In some ways that doesn’t matter to Susie; her ideas about death still afford an opportunity to keep her father close to her. Close in his absence.
“…sometimes, when you remember that someone is dead, there seems to be a black space cut out and it is in the shape of their outline. Therefore it is their absence that marks their former presence. Coming to an end is the turn of the card which ensures that there was existence. In that way you can say that there can never be an end because the not being continues, in perpetuity, to prove the being.”
But there is the possibility that Susie is able to cope with a loss such as this because she has learned to contain the uncontainable.
The back cover of the book does speak of secrets and obsessions, but it also mentions madness. And we learn early on that Susie can put away things which trouble her severely.
Susie does this in regards to some of her sister’s actions. She simply blocks out what disturbs her, ignores those parts of conversations at home. She copes, but in the absence of confrontation or acceptance.
“Because I found it upsetting I put away contemplation of it in a section of my mind that I could shut off. When they discussed the operation I used only part of my conscious awareness, in the same way as you can prevent yourself from breathing in a bad smell.”
But what I think is truly daring about Anne Peile’s novel is not her depiction of madness, but her depiction of sanity.
Her story asks the reader to consider all the unhappy relationships that you have come into contact with, to consider how normal their unhappinesses are.
Like Julian’s home life: “It’s seriously tough going. […] It’s my dad working so hard at it, he’s determined to make life into what he sees as normal and you just know it can never turn out like he wants it to.”
She asks you to consider all the ways in which you have seen people struggle to be other than they are, struggle to feel other than they do, to consider all the fractured love stories you have heard and witnessed, to consider the unattainable state of normal.
And then she asks you to consider Susie’s relationship with Jack.
She asks you to consider where the madness lies.
Is it in the heart of a relationship tagged as taboo?
Or is it in the layered shame that Susie bears for having found happiness with her lover?

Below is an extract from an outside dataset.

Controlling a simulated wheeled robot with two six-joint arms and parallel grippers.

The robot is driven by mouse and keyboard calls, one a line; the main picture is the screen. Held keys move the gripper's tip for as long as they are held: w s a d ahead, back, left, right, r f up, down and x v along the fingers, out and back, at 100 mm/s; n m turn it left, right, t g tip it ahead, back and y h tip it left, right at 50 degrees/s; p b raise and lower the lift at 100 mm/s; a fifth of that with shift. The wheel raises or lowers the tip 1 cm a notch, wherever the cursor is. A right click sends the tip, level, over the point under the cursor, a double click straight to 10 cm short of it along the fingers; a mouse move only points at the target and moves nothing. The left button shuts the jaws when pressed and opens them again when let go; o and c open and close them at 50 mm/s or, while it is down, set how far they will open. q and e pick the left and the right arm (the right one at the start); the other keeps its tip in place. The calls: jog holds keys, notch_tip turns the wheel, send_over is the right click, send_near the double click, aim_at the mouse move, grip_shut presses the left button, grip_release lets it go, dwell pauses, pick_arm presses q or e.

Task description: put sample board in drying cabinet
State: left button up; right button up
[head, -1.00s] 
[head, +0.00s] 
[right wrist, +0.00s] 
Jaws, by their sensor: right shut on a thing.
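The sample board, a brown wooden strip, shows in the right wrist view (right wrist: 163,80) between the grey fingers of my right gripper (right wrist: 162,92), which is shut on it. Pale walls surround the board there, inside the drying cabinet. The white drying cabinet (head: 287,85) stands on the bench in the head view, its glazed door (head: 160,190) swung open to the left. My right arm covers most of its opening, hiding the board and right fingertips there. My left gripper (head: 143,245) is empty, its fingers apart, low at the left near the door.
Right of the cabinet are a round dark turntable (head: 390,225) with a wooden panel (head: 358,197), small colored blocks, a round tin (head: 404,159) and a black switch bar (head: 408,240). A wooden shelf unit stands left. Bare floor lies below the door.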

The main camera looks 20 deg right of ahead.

It’s a big ask. A brave ask.
ORANGE Squirt 2011: Book 9 of 20 (Anne Peile)
Originality Taboo subject
Readability Drama is all internal and displayed over a distance
Author’s voice Deliberate, forthright
Narrative structure Fluid, Confessional style with natural back-and-forth-ing
Gaffes None that interfered
Expectations Cover blurb promises ‘sensational’ and ‘illicit’
Companion Reads:
Maile Meloy’s Liars and Saints (2003)
Kathryn Harrison’s The Kiss (1997)
Welcome back!
Thanks for the comments … and thanks so very much for the concern, both in the comments here, and in the emails I received: things are settling out in a better-than-normal way now, and I’m looking forward to settling back into bookishness. I have soooo missed hearing about what you’ve all been reading, although I’m a bit afraid for my TBR list once I start catching up on your bookchat!
And, back to Orange-chat…
I was a little disappointed that Peile’s novel didn’t make the shortlist; I think what she accomplished — in terms of creating a small space in which what readers consider normal is completely subverted and presented in such a way that we can’t help but believe it — is remarkable, rivalling Emma Donoghue’s Room, which takes on a similar task. But overall I’m just pleased that the longlist brought the novel to my attention, as I’d likely have missed it completely otherwise.
And me too. I’ve kept checking back hoping you’ve returned, but no. Is everything alright?
I have to echo Kat’s comment -we haven’t heard from you in a while. Hope everything’s ok.
Hi, you haven’t posted in a few weeks and I miss your posts! I hope everything is all right.
I’ve been enjoying your Orange reviews, and as with all your other reviews, they’ve been great blog posts – especially the squirts! Anyway, just emerging from lurkdom to say hey, and I’m intrigued by this book. Hope I will get to it one day!
This is my favourite Orange read so far, I think. What I loved about it was the way it is so unapologetic in the way it explores its subject. For me the most disturbing thing was the tenderness, the deepness of Jack’s romantic attachment to Susie; I found myself wishing, against every instinct, that they could continue to live in their lover’s limbo, adoring one another. I wasn’t sure at first, about whether the novel could sustain itself for the final third, but it did and I was gasping by the end. I had to re-read the final four pages, because I’d been in such a trance.
It reminded me very much of ‘This is How’, in the way it was structured and the way the main character has such a powerfully skewed moral sensibility. I hope that Peile makes this year’s shortlist.